Proof I am not tuff. part one.

Last night B had to walk me half way home (50 yards, but in my defence, it’s past a graveyard) (A graveyard containing the bones of Macbeth, no less, so you can’t get more unlucky than that, can you…) all because we’d watched a (not particularly scary) drama on the television with lots of murderers. All of a sudden, the population of Murderers resident on or visiting Iona had risen in two hours from none to several hundred, in my head.

Everybody else in the house mercilessly mocked me, counting all the different ways a murderer could strike, and all the different places one could hide, awaiting my walking past, until they realised that I was not leaving their sofa until they let up.

Then B turned the lights off, and I bolted out of the door. Because there were, of course, now murderers in the living room.

Everyone helpfully pointed out that the television programme had clearly stated that all murderers were in Edinburgh. But then we realised that half of those speaking were also from Edinburgh, and, lo and behold, here they were, and if it was the people from Edinburgh doing the murdering, no reason to suspect it might travel with them, as a hobby. I stamped my little foot at this point – yes, literally – and demanded an escort half way home.

I just don’t deal well with scary things. For some reason, books are fine, but present me with images intended to scare and all of a sudden you’ve a big jelly on your hands. Not literally. I’ve never seen a scary movie. Apart from “Carrie”, and I didn’t look up from my book all the way through — not once. Just in case.

I’m not as tuff or together as people think.

In ways I am very tuff, of course. Just not when it comes to murderers.
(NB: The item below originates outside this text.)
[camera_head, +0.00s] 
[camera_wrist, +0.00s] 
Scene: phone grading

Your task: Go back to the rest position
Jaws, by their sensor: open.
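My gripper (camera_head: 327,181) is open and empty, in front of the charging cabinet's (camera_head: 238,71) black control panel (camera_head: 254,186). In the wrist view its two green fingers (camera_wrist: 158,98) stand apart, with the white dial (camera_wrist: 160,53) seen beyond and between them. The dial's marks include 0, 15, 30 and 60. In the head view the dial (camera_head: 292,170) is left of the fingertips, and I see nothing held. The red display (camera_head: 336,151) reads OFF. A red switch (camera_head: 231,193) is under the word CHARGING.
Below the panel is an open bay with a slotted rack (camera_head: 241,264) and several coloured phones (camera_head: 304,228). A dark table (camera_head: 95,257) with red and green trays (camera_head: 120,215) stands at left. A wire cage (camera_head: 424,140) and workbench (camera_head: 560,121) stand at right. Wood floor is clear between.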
21 things I have learnt in the last four days

  1. My name is anna (mi chiamo anna)
  2. My health is good, thank you for asking.
  3. Your name is Daniella, and you live in Sienna
  4. It is of great importance to me that my hotel room is en-suite.
  5. These above. And several other basic Italian phrases.You see, I’ve had the chance to start using the Learn Italian! kit I got for Christmas. According to the blurb at the beginning of the CD, I should use the CD whenever possible, while relaxing, driving, or gardening. So you can expect me to be adding the “Learn to Drive!”, the “Learn to like Gardening!” and the “Learn to Relax. I Said Relax!” CDs on my Amazon wishlist. Otherwise I don’t know when I’m going to be able to practice.
  6. I like extremely rural areas, but would like them more if they had some kind of public transport system. Underground Stations for example. That would be great. Then they’d be miles and miles from anywhere, and therefore retain that rural’thing, but not be so much of a pain in the arse to get to. Christ, I really am a city girl. What am I doing here?
  7. I have the best bladder control of anyone I know.
  8. My hair looks at its best the third and fourth day after washing. After that it looks like a shrink-wrapped cycle helmet.
  9. Bunnies nauseate me
  10. Or rather, specifically, bunnies when assuming the form of road-kill, nauseate me.
  11. More specifically still, Bunnies when assuming the form of road-kill and firmly under my left boot, nauseate me.
  12. Whacking seven shades of shit out of a shed is good for the soul. Assuming that that shed needs whacking. If you’re just whacking a perfectly good shed, that probably counts as bad karma. Especially if it’s not your shed.
  13. I still don’t like kidney beans. I’ve checked, and they’re still horrible.
  14. Kicking puppies is VERY frowned upon in polite society. I didn’t learn this through experience, please understand, just through conversation. Honestly.
    No, really.
  15. It tuns out it wasn’t paranoia after all, the dental community of Britain really are united in a pact to make me cry.
  16. Before the third day after washing, my hair looks like cushion stuffing. Shiny Pantene cushion stuffing, but cushion stuffing all the same.
  17. Although I’m very fond of my married friends, I have finally stopped wanting to be part of a couple. This is odd news, in these parts. “Anna is very happy to be single (thankyouverymuch). It must be a phase of the moon. Or of the Earth. Or of me. But I’m now good with it.
  18. Little sheep are cute. I didn’t just learn this, but I forgot. They’re very cute. Almost enough to make me turn vegetarian. Well, to make me stop eating lamb anyway. For the time being. Until later, when it’ll be alright again.
  19. One should never get too excited about the weather, in case it goes away again.
  20. My job is worth nothing in the real world, CV-wise. This week I want to work in radio, and have no idea how to pursue it.
  21. There is a company that produces Organic Vegan Condoms. So now we know. Vegans can give blow-jobs, after all.
  22. There are only so many TV-Sob-Movies you can watch before you want to punch someone.
  23. A single kidney bean catapulted from a spoon flies further than fifteen kidney beans catapulted together from the same spoon. Even when heavily coated in sauce. There wasn’t extensive research on this. Just a sample test case. We’ll keep you informed.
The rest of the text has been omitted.